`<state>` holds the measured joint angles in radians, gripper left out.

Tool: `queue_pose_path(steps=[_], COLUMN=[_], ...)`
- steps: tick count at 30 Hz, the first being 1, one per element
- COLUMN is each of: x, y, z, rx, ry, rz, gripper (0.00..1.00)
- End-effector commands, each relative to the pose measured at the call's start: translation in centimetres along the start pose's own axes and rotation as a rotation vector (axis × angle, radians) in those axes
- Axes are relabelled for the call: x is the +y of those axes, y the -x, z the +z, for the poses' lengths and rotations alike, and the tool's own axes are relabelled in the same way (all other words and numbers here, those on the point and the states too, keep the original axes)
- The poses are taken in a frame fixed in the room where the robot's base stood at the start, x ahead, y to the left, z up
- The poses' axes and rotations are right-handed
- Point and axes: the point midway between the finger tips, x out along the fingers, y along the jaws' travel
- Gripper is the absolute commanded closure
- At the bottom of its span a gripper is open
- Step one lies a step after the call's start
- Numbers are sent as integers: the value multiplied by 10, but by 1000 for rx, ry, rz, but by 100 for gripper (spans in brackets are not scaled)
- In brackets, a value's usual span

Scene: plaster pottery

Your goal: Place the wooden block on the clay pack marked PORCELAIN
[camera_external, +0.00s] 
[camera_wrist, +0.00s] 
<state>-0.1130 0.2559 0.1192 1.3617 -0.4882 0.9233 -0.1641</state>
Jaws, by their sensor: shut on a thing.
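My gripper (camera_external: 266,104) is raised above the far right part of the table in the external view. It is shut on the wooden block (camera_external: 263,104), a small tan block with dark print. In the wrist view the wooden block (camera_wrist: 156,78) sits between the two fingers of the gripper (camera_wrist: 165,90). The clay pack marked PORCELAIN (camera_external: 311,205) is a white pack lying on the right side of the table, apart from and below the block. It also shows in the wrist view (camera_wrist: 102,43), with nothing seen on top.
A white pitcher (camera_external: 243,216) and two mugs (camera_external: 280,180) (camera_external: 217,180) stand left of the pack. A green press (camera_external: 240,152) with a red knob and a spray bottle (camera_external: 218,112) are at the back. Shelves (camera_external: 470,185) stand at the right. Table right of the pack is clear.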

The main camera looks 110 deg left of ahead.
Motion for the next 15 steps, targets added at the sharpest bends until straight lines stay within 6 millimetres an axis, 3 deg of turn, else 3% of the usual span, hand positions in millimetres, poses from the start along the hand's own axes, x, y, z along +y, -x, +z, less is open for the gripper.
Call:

_Aim of the exercise_
Return all lines of the material above in which the word "ahead" occurs.

_Task result_
- The poses are taken in a frame fixed in the room where the robot's base stood at the start, x ahead, y to the left, z up
The main camera looks 110 deg left of ahead.

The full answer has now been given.